▶ _INSTRUCTIONS FOR THE TASK_
In the data that follows, count each line holding the string "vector"; answer with the number only.

▶ _MATERIAL_
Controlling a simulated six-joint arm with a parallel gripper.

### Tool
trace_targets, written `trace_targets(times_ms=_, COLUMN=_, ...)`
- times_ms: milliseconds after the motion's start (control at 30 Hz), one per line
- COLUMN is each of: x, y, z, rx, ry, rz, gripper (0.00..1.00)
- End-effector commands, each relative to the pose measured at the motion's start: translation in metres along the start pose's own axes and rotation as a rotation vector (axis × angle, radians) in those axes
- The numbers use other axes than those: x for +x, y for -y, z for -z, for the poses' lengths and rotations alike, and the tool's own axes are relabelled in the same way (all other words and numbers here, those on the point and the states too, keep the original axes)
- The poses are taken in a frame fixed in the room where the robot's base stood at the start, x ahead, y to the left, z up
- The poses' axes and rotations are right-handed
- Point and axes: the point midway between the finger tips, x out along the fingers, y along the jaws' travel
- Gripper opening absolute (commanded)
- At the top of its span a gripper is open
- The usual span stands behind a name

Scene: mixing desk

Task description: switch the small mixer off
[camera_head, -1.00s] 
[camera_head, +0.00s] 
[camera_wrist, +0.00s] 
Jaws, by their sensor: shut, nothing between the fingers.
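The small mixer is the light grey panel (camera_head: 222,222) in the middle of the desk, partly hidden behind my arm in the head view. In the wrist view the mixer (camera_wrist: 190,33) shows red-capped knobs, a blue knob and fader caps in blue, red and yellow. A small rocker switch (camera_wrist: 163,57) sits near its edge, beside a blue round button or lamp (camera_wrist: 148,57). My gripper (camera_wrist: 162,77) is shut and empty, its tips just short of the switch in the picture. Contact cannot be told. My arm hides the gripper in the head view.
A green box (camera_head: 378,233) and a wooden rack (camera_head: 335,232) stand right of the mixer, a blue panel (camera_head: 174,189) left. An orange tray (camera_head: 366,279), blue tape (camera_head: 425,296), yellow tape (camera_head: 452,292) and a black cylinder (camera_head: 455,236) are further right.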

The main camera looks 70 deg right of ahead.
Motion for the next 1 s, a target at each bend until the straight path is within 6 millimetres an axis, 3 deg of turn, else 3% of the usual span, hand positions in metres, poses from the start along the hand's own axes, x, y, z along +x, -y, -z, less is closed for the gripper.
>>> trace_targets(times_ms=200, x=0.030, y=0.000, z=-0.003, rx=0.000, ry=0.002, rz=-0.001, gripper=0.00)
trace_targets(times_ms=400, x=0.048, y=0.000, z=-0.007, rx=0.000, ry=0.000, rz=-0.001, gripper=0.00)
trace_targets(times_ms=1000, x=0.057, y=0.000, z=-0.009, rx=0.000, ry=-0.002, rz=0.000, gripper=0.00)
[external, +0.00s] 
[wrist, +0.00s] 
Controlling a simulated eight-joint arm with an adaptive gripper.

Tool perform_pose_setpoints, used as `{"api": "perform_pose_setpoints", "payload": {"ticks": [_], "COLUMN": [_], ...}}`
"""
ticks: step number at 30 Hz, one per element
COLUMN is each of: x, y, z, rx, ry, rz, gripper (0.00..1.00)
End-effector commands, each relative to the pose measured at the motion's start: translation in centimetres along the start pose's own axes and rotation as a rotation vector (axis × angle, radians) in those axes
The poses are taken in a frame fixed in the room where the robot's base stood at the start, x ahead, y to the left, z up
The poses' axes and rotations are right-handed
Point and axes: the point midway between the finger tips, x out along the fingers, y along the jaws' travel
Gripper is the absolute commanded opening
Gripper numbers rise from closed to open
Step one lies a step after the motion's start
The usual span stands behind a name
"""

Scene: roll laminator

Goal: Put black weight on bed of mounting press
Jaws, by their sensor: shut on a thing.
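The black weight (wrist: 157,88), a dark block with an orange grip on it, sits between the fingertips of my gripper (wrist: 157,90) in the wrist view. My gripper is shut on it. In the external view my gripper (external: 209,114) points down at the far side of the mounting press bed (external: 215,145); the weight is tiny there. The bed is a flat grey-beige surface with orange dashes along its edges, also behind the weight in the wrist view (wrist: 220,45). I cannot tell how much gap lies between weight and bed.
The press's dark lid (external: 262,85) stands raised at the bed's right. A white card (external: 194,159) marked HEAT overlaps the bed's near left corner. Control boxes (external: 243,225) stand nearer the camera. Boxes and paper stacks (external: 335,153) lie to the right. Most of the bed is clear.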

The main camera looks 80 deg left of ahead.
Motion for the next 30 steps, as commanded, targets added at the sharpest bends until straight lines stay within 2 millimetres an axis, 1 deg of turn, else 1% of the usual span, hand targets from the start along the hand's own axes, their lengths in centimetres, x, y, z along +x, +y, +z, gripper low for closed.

▶ _EXERCISE ANSWER_
2